Знать свою судьбу и идти ей навстречу, не зажмуриваясь и не обольщаясь софистскими утешениями, делая то, что он, верно или ошибочно, считал своим долгом, — вот содержание и смысл последних лет жизни Б. Л. Пастернака.

«Но книга жизни подошла к странице,

Которая дороже всех святынь.

Сейчас должно написанное сбыться,

Пускай же сбудется оно. Аминь».

Этот «выбор», это решение были непросты уже тем, что они противоречили прирожденному характеру Б. Л. — артистически мягкому, далекому от ограниченности фанатизма, доверчивому и открытому. Виктор Шкловский написал про него в книге «Zоо, или Письма не о любви»: «Он проживет свою жизнь счастливым и всеми любимым». (Любопытно, что в переиздании книги в 1964 году эта фраза опущена, вероятно, потому, что уж очень она выразительно контрастировала с глумливым интервью о Пастернаке, данным Шкловским в ялтинской «Курортной газете» в трагические дни октября 1958 года.) Для меня острые углы «Автобиографии» обозначают сломы и рубцы души поэта в борьбе с самим собой…

В 1936 году в стихотворении «Художник» Б. Л. Пастернак писал:

«Но кто ж он? На какой арене

Стяжал он поздний опыт свой?

С кем протекли его боренья?

С самим собой, с самим собой».

Хочется процитировать все стихотворение целиком. Сейчас кажется чудом точность, с которой проецируется в нем дальнейшая судьба поэта. Но подлинная поэзия всегда чудо, иначе зачем она нужна?

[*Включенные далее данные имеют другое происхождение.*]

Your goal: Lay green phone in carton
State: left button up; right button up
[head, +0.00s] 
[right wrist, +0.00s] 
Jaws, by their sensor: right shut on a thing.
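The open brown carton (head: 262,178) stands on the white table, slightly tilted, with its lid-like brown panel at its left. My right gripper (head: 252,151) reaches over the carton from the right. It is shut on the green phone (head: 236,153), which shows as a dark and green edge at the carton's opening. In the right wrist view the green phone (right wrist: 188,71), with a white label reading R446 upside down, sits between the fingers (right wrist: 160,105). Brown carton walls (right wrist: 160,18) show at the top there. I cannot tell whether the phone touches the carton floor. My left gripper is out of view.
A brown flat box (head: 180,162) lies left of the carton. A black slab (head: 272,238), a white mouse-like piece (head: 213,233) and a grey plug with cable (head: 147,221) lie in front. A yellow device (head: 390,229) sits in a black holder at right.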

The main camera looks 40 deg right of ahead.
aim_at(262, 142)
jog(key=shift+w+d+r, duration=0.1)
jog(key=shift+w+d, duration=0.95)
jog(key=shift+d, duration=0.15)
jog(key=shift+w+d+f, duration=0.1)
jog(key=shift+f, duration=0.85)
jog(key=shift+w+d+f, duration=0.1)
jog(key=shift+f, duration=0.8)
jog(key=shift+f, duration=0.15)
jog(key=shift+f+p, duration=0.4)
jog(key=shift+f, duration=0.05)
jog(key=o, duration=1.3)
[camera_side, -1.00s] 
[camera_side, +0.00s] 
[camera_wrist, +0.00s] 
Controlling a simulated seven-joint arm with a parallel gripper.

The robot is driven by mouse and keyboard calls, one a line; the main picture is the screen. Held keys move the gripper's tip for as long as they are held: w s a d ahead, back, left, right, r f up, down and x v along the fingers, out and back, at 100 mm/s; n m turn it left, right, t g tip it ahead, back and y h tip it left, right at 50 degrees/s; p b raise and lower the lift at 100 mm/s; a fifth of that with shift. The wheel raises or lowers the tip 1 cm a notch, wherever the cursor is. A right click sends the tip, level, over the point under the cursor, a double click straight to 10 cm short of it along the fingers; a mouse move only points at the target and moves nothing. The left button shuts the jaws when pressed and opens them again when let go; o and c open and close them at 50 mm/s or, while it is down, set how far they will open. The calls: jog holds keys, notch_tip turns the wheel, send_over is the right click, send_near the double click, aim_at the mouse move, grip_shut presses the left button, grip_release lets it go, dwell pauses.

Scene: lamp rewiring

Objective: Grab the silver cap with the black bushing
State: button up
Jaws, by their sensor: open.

«Все до мельчайшей доли сотой в ней оправдалось и сбылось», — сказал о своей жизни Б. Л. в одном из поздних своих прекрасных лирических стихотворений о русской природе, где достигнута та высокая поэтичность, в которой не сравнения и уподобления метафорического порядка придают значительность простому и скромному пейзажу, а он сам собой как бы углублен до просторного образа, не переставая быть тем, что он есть, то есть точно выписанной картинкой природы.